[Begin Provided material]
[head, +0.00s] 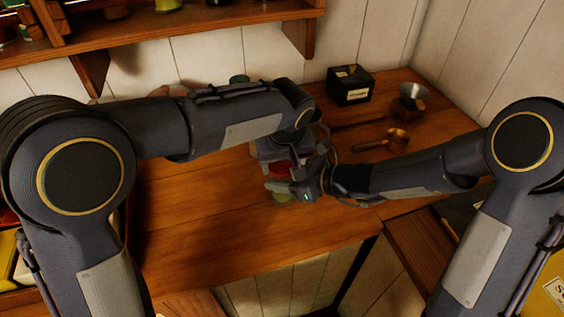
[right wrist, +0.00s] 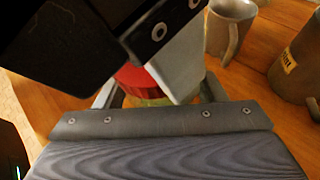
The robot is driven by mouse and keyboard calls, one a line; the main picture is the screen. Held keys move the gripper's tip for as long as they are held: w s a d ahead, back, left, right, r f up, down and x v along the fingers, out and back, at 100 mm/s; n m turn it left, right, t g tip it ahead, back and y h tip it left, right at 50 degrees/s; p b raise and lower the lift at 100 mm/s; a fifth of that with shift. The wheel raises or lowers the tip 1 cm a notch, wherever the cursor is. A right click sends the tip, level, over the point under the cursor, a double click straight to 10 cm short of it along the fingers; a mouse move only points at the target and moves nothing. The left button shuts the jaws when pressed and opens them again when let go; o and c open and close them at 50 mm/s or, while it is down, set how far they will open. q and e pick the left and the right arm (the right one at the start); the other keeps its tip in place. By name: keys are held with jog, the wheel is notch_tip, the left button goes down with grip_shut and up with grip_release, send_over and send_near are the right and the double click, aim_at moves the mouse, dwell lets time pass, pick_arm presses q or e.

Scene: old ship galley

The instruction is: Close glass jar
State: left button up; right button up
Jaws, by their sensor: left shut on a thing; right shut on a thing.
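The glass jar (head: 280,197) is a small greenish jar standing on the wooden counter near its front edge, mostly hidden by my grippers. Its red lid (head: 281,169) is at the top of the jar; I cannot tell whether it is fully seated. My left gripper (head: 279,163) reaches down from above and is shut on the lid. My right gripper (head: 279,187) comes in from the right and is shut on the jar. In the right wrist view, the red lid (right wrist: 134,78) shows under my left gripper, with a sliver of the yellowish-green jar (right wrist: 150,101) below.
A black box (head: 350,86) stands at the back of the counter (head: 200,225). A grey mug (right wrist: 229,30) and a labelled brown container (right wrist: 300,60) show in the wrist view. The front left counter is clear.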

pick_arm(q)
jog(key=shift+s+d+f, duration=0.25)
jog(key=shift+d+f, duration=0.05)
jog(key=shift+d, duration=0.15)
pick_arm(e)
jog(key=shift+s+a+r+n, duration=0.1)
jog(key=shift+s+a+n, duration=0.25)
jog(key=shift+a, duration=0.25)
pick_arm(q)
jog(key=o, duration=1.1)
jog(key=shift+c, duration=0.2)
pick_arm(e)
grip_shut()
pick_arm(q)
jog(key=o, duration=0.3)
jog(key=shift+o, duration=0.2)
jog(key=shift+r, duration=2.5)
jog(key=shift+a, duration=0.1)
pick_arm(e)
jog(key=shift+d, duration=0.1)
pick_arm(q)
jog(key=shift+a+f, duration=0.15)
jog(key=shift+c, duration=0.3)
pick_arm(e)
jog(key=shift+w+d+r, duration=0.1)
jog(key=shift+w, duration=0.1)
[End Provided material]
= Task description =
Start at the line with "Scene: old ship galley" and stop after the line with "State: left button up; right button up". Repeat exactly the lines in that range.

= Exercise answer =
Scene: old ship galley

The instruction is: Close glass jar
State: left button up; right button up

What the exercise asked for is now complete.